Thanx but this is the perfect example of what I don't want ...
I want a server.company.local domain for the private addresses
and a server.company.tld for the internet addresses.
I don't think this is necessary if your firewall doing the NAT-ing is smart enough to just pass traffic from the LAN port right back down the same Ethernet to the Zimbra server.
If your firewall isn't so smart, perhaps you could just set up two zones in BIND on the Zimbra server, and edit the /etc/hosts file accordingly? (Never tested this.)
Postfix will live only on one IP address BTW, and the Zimbra installer does a DNS check to make sure there are appropriate zone records for your intended base domain.
If my guess about dual-homing is wrong , please explain the workflows you are trying to accomplish.
All the best,
My thing is, that I wan't to use nameservers the right way.

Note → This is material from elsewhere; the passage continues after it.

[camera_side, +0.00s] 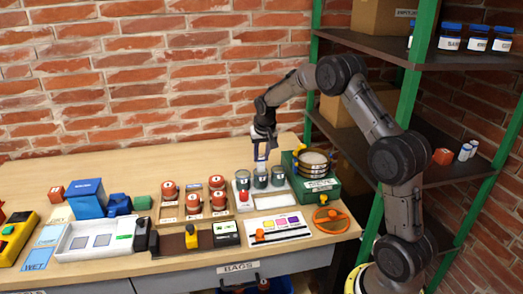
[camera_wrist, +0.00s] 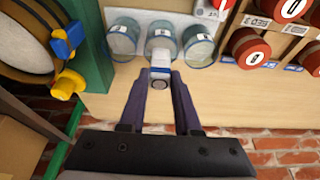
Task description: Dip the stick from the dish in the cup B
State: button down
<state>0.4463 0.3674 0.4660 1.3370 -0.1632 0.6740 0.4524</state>
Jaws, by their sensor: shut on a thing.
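My gripper (camera_wrist: 161,84) is shut on a small white and blue piece (camera_wrist: 160,72), likely the stick's top end. In the side view my gripper (camera_side: 263,140) points down behind the row of cups, with the white and blue piece (camera_side: 261,155) below it. Three grey-blue cups stand in a row: a left one (camera_side: 243,180), a middle one (camera_side: 261,178) and a right one (camera_side: 278,176). The held piece lines up with the middle cup (camera_wrist: 162,40) in the wrist view. The cup letters are too small to read. I cannot tell whether the stick's lower end is inside a cup.
Stacked sieves (camera_side: 313,163) on a green machine stand right of the cups. Red-lidded jars (camera_side: 217,182) in wooden racks stand left. A red-topped item (camera_side: 243,197) sits in front of the cups. A colour card (camera_side: 280,227) lies nearer the table front. The back of the table is clear.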

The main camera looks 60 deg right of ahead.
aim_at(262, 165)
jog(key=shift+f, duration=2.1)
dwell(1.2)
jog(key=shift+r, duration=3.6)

You shouldn't have two masters for one domain giving different answers.
What about clients caching lookups and that way trying to connect to the wrong address.
Yes you could use a short ttl but that's not the way.
The zimbra-server should be able to work right despite the hostname.
It shouldn't use links in which the hostname is "hardcoded".
The links used should be relative to the hostname and not (absolute) depending on the hostname.
The developers sure know what I mean.
That's what I want ...
That way you could create a .local domain and a .tld domain both working well without tricks.
I know there are lots, lots, lots of issue's but it would be very welcome.
btw ... talking to the developers it would be handy if it was possible to choose the domainname for the certificate during the installation.
RJB -- Documentation
Yes, Zimbra is "hard-coded" to use a public IP address, so if you want to use a private IP you need to "trick" Zimbra with a mix of DNS, /etc/hosts and other hacks.
OTOH, Wietse Venema (Postfix's author) from time to time comments on the Postfix mailing list that he is a firm believer that no legitimate mail server should have a private IP address, because there are too many hacks required to make it work properly (among other reasons).
That makes it tough for those of us used to configuring public servers with NAT, especially when we have, say, ten public servers to configure but can only afford five public IP addresses from our ISP.
Since we are now finding public IP blocks are easier and cheaper to get, we plan later this year to change how we chunk our public IP address space on our firewall, enabling us to build future Zimbra servers "the Zimbra way" with public IPs and no NAT.
I hear what you are saying about wanting zone files to be consistent across all DNS servers, but that's hard to do when you are mixing private and public IPs--especially when you are trying to use non-RFC-compliant '.local' domains instead of '.site' domains!
In this case I think your best option is to choose the compromise you are more comfortable with.